- EXERCISE -
Only the lines from the line that has "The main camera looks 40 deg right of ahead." through the line that has "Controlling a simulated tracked" should be reproduced, exactly and with both ends kept.

[Robot episode records]
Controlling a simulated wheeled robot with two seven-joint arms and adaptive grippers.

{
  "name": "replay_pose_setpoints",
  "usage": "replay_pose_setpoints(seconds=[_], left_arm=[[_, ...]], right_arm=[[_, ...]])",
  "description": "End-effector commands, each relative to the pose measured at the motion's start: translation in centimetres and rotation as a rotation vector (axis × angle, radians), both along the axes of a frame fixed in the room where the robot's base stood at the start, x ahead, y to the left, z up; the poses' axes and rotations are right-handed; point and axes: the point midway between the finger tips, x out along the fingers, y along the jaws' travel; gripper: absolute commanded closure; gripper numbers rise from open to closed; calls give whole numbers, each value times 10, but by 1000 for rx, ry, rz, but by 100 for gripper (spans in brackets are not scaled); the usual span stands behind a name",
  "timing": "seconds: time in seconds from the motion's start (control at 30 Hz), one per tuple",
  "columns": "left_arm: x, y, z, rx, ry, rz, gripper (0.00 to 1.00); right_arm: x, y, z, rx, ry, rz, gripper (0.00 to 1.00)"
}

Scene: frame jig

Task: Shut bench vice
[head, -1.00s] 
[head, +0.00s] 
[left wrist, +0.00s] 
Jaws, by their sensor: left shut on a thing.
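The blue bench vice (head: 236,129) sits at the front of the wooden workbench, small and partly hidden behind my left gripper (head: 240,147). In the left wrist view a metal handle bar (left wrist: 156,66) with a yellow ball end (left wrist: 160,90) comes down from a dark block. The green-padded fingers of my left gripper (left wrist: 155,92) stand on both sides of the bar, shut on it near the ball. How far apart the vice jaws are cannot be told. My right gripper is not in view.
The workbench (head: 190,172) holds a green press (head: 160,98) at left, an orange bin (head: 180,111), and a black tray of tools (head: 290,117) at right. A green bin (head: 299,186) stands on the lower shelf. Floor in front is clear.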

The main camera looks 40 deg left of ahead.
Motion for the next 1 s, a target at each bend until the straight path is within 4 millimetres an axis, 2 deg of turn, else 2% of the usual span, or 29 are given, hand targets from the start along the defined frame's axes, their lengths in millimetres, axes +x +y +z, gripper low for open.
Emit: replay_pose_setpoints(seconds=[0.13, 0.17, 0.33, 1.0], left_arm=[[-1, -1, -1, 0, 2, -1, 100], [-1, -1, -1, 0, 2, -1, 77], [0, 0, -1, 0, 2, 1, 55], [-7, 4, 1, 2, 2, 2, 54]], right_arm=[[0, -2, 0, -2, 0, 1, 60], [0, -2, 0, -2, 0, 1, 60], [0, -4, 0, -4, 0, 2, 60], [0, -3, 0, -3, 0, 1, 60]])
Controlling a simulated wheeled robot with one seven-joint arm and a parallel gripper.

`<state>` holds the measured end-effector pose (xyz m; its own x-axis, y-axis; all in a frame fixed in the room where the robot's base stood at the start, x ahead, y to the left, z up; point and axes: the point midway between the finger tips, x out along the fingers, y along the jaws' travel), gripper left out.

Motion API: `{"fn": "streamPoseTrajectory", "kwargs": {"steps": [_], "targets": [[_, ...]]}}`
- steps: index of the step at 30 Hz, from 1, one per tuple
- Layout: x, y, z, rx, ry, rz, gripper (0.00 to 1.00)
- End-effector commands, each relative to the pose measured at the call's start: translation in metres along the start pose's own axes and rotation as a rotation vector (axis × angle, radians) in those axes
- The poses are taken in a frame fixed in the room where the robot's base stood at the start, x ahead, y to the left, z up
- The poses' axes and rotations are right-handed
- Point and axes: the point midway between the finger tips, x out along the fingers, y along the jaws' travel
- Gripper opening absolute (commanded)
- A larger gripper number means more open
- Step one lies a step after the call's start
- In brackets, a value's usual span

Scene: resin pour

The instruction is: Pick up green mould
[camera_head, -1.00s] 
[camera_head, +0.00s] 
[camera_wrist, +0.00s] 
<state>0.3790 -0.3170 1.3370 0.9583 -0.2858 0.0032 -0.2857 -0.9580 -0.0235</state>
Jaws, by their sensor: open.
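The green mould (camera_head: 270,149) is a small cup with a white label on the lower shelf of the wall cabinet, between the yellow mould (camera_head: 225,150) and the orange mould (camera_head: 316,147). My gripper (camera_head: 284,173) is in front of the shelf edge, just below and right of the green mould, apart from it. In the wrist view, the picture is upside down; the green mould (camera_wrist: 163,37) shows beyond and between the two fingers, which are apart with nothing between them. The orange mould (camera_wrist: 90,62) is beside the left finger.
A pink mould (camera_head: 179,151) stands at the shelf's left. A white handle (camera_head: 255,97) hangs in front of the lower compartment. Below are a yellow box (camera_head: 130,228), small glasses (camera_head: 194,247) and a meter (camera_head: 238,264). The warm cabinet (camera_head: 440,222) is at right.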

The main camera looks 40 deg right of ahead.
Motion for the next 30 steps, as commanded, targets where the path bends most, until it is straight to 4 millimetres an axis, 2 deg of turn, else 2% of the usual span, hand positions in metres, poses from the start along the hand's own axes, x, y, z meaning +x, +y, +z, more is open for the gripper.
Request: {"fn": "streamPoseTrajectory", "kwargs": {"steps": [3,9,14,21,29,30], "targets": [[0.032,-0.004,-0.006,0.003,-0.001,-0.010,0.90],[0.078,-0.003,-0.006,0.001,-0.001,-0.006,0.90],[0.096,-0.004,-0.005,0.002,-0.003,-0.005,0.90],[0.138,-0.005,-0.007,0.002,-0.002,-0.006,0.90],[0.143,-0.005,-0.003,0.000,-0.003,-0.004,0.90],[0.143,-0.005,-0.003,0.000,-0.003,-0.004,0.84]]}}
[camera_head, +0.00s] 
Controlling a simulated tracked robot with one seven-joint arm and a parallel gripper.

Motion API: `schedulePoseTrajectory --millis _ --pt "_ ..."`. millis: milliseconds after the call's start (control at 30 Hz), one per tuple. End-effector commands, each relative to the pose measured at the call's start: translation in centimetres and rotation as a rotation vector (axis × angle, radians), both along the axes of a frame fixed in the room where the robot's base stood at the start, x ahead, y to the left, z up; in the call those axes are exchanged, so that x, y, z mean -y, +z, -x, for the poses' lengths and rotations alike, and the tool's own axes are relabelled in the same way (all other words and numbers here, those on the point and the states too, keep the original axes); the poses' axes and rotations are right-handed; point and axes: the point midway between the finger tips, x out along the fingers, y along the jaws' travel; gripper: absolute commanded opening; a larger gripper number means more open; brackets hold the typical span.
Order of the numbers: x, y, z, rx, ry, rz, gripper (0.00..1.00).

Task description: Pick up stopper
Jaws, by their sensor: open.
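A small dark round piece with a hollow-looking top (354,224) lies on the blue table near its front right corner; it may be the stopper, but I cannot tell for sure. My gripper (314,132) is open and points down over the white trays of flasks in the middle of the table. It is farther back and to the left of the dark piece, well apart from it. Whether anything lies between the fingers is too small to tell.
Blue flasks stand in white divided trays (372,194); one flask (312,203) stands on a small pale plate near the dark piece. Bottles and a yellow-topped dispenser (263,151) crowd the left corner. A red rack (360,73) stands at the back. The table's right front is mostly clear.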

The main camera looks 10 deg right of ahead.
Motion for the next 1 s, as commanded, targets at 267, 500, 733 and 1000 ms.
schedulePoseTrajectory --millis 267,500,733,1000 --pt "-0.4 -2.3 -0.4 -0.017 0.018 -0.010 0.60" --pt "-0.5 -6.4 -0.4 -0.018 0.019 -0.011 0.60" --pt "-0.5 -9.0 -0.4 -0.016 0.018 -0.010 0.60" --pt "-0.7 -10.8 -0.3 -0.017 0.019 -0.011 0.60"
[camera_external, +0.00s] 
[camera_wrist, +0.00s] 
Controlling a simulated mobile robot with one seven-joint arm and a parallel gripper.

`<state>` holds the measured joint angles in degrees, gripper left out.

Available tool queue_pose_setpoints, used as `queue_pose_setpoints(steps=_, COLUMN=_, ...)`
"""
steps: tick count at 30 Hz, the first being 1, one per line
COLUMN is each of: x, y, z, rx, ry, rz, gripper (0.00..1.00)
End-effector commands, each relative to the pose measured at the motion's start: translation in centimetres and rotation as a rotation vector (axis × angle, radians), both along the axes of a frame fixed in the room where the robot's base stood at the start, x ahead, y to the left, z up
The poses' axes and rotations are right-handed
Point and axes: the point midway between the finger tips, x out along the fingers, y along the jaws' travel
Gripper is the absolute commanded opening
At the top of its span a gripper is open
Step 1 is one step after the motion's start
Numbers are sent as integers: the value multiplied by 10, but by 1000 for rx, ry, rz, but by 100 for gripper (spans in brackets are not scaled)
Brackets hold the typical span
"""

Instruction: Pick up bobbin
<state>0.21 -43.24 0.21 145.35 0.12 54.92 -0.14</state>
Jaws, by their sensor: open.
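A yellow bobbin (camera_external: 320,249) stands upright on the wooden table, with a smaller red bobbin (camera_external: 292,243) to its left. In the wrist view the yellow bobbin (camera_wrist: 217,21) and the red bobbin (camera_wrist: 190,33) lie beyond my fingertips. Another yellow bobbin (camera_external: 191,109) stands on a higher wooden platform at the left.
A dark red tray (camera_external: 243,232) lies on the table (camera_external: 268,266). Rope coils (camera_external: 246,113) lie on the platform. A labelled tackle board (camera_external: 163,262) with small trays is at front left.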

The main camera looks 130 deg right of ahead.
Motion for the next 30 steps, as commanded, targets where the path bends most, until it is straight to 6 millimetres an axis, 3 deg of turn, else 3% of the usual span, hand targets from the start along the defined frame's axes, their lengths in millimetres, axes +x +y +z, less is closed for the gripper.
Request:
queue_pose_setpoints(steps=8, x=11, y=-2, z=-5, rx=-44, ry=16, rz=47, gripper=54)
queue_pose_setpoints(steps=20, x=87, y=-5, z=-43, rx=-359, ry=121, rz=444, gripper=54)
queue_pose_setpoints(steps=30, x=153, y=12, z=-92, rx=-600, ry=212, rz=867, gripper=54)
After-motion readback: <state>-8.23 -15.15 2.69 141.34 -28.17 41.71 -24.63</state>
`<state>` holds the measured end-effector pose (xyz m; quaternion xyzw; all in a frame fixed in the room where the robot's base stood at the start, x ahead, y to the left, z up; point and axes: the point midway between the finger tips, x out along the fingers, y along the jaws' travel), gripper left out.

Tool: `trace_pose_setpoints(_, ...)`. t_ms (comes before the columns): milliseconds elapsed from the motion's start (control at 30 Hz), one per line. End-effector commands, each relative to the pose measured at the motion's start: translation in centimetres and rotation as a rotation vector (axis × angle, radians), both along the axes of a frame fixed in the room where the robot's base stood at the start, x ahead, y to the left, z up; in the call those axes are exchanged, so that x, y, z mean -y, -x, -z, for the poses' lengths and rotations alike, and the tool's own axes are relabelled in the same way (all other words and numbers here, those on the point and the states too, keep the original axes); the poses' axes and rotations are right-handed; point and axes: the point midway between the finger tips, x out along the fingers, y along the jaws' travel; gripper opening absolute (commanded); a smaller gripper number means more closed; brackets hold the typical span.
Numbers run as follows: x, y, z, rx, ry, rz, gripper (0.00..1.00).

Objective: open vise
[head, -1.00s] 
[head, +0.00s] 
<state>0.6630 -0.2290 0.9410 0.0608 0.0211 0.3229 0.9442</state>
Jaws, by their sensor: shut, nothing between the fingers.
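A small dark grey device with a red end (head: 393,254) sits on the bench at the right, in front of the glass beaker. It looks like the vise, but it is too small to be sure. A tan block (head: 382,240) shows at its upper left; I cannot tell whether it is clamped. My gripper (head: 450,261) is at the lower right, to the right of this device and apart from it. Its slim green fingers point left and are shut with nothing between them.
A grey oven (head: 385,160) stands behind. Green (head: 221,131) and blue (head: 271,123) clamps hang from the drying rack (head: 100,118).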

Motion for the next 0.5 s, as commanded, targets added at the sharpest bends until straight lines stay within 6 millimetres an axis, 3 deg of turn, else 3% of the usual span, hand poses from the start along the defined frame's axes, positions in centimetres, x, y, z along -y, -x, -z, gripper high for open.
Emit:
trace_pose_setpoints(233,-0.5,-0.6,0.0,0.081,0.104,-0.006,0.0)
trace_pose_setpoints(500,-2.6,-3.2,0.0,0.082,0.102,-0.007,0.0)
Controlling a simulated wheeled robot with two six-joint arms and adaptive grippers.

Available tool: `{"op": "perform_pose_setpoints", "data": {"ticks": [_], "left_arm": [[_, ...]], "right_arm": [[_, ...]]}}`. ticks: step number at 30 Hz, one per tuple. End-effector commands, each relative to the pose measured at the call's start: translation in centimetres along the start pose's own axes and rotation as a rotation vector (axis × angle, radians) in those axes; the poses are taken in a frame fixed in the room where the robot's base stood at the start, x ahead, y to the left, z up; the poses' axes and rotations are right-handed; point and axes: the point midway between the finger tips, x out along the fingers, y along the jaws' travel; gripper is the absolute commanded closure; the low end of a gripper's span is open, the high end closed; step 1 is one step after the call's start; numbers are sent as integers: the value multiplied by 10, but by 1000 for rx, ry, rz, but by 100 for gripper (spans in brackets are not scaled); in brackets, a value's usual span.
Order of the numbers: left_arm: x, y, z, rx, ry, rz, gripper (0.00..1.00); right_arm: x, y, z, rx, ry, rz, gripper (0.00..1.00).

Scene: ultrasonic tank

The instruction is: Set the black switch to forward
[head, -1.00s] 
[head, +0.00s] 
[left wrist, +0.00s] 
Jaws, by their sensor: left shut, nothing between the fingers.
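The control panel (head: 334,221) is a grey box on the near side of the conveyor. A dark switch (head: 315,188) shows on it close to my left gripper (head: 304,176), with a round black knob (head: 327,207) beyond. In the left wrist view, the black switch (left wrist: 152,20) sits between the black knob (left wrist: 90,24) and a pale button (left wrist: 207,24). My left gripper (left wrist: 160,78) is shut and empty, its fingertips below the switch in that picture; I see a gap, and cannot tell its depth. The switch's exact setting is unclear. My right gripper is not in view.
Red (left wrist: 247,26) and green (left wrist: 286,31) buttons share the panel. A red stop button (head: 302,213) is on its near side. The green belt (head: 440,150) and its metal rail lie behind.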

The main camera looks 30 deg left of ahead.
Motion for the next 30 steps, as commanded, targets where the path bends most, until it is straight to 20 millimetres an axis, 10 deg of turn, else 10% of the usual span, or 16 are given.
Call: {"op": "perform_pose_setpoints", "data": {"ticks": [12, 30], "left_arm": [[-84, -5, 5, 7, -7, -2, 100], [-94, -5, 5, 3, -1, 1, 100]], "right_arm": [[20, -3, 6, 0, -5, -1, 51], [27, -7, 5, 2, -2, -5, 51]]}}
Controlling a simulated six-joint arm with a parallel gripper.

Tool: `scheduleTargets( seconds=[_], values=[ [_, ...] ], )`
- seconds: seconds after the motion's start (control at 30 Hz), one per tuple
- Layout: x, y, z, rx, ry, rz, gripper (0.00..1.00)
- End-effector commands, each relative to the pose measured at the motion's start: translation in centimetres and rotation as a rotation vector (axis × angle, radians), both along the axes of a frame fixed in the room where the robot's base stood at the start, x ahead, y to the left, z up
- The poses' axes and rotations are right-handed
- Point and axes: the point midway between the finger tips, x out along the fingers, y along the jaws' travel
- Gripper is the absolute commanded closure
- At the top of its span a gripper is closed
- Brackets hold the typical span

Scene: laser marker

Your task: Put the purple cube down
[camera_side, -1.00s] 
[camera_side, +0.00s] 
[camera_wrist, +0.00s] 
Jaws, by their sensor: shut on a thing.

- FULL OUTPUT -
The main camera looks 40 deg right of ahead.
Motion for the next 30 steps, as commanded, targets where the path bends most, until it is straight to 4 millimetres an axis, 2 deg of turn, else 2% of the usual span, hand positions in metres, poses from the start along the hand's own axes, x, y, z meaning +x, +y, +z, more is open for the gripper.
Request: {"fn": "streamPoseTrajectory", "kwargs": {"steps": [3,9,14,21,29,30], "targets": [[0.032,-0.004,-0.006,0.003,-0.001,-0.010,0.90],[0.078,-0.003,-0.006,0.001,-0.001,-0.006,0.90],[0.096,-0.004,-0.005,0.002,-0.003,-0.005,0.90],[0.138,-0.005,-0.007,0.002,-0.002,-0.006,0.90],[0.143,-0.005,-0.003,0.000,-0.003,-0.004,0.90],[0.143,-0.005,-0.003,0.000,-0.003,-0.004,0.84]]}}
[camera_head, +0.00s] 
Controlling a simulated tracked robot with one seven-joint arm and a parallel gripper.

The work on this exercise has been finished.